On était alors parti un peu loin de notre sujet de début. En recentrant les questions, Pierre Singaravélou menait petit à petit sur d’autres pistes.
ROMAN NATIONAL, HISTOIRE GLOBALE, HISTOIRE CONNECTEE
On finissait en effet par aborder des thèmes d’actualité en historiographie. Pour Patrick Boucheron, il s’agissait de savoir quand en on aurait fini avec le roman national, récit franco-centré mythifié par Lavisse et remis au goût du jour par Pierre Nora et Patrice Gueniffey. On se souvient que lors de la réforme du collège la droite avait protesté par l’irruption jugée trop massive de l’histoire globale, portée par des ouvrages comme « La naissance du Monde moderne » de Christopher Bayley. Serge Gruzinski faisait remarque que, outre le fait que l’historiographie anglo-saxonne avait modifié nos habitudes franco-centrées, bon nombre d’écoles étaient encore inaudibles faute d’écrire, justement, en anglais. Il évoquait notamment l’école Brésilienne et, plus globalement, l’école latino-américaine où les problématiques européennes sont appréhendées différemment. A tire d’exemple, il rappelait que la crise du catholicisme telle qu’on la vit en Europe et en France ne signifie rien en Amérique latine, et en particulier depuis l’accession de Jorge Bergoglio à la papauté.
Fallait-il alors abandonner le local, le franco-français au profit du global ? Pas pour autant.

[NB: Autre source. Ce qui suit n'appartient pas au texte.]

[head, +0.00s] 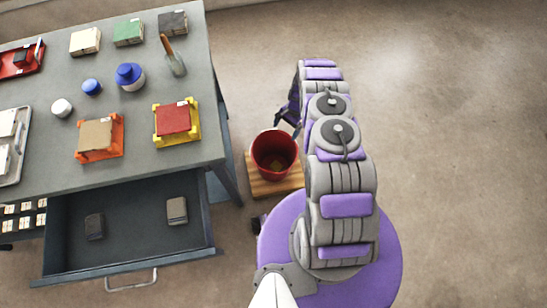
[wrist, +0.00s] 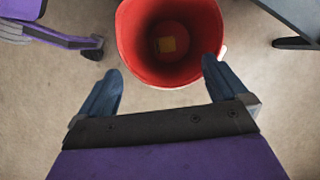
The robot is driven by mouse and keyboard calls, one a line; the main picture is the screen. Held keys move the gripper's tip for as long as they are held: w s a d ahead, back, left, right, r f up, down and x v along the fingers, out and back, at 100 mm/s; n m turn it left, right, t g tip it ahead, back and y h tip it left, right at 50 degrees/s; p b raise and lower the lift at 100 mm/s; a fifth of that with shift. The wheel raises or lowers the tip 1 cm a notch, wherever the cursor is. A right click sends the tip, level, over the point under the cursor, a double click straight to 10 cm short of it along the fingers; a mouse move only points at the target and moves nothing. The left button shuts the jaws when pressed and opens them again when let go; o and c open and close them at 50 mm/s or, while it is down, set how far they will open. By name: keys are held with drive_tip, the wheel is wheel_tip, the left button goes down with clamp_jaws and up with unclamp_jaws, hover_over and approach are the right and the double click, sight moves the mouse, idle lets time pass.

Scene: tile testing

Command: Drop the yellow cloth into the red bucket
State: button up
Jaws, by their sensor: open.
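The red bucket (head: 283,147) stands on a wooden board on the floor, right of the table, in the head view. It also shows at the top of the wrist view (wrist: 188,71), with its open mouth facing the camera. The yellow cloth (wrist: 167,45) lies inside at the bottom of the bucket, small and partly in shadow. It shows faintly inside the bucket in the head view (head: 278,165). My gripper (wrist: 162,75) is open and empty, its two dark fingers spread near the bucket's rim. In the head view it is mostly hidden behind my arm.
The wooden board (head: 262,184) lies under the bucket. The grey table (head: 110,188) at left holds tiles, stands, a trowel and blue-lidded pots. Its drawer (head: 140,225) is pulled open with two blocks inside. The floor at right is clear.

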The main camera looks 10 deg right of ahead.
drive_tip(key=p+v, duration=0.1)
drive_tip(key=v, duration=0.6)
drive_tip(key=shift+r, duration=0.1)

A la fois Singaravélou, Boucheron et Gruzinski tombaient d’accord sur une « histoire connectée ». Décentraliser le récit, certes, d’autant plus que tout le monde aurait parfois intérêt à centraliser le récit, à l’image de la réécriture de l’Histoire en Asie (Chine, Japon). Mais aussi toujours garder un œil sur l’histoire locale, tout en n’en occultant pas le contexte global. Plusieurs millions de récits locaux ou nationaux connectés bâtissant une histoire globale…..
Comme de nombreuses tables rondes de début de RVH, celle-ci avait l’avantage et l’intérêt d’ouvrir de nombreuses pistes de réflexion, des pistes qui seraient reprises plus tard dans les conférences tenues à Blois cette année.